Records of robot episodes

## start

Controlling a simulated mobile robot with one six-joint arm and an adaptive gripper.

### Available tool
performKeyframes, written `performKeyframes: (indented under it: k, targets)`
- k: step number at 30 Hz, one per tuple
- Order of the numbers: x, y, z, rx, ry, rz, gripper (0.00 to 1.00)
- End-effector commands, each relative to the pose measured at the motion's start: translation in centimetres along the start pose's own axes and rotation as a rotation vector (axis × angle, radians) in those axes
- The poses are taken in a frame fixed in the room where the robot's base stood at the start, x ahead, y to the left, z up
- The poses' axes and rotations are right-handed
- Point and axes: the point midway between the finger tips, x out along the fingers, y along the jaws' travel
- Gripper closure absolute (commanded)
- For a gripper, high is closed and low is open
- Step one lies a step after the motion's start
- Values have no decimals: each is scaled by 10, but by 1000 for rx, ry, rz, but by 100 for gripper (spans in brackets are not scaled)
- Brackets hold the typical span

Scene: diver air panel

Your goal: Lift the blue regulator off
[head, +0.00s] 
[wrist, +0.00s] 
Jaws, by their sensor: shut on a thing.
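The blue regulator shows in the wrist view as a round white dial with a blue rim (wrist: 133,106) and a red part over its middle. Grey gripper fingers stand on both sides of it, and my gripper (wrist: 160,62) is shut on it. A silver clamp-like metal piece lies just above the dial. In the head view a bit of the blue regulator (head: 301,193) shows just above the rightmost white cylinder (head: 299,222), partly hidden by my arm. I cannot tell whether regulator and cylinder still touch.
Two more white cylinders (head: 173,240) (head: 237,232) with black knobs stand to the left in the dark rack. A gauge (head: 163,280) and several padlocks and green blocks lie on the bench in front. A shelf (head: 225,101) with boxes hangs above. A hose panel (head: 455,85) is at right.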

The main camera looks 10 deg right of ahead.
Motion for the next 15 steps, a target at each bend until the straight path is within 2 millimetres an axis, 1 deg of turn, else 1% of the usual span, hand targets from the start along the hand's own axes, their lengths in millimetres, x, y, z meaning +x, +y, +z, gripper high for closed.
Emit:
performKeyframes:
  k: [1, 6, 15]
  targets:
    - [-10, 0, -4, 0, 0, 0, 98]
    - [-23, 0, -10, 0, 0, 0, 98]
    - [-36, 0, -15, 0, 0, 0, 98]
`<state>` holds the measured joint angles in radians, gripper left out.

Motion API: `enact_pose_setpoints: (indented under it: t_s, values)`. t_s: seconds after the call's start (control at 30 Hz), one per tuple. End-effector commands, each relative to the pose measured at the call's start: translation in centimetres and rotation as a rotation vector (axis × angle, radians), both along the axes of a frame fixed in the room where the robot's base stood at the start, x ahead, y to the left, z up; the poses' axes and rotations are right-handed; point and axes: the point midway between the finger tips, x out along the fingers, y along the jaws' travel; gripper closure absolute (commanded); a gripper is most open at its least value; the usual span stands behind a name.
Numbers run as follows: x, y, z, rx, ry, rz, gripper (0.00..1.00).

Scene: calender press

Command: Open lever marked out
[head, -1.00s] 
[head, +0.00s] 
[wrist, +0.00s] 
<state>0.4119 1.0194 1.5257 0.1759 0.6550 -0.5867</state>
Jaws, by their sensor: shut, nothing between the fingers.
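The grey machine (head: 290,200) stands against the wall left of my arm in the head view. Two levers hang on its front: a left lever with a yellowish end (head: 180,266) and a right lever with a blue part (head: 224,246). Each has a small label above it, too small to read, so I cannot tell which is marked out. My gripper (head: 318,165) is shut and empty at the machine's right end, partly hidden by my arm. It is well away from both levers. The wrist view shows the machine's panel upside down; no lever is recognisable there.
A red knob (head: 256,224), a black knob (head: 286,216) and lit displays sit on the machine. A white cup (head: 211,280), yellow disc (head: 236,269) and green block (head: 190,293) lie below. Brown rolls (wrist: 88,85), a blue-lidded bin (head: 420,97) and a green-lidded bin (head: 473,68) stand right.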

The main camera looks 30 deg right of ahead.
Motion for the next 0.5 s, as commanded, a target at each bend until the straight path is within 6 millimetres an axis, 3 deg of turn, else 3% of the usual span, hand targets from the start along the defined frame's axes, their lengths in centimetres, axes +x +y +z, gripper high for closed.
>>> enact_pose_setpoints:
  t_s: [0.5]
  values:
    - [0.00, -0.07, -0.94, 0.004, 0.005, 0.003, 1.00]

## end

▶ [WHAT THIS TASK INVOLVES]
Select the lines that carry the string "joint" and copy them.

▶ [OUTPUT BELOW]
Controlling a simulated mobile robot with one six-joint arm and an adaptive gripper.
`<state>` holds the measured joint angles in radians, gripper left out.

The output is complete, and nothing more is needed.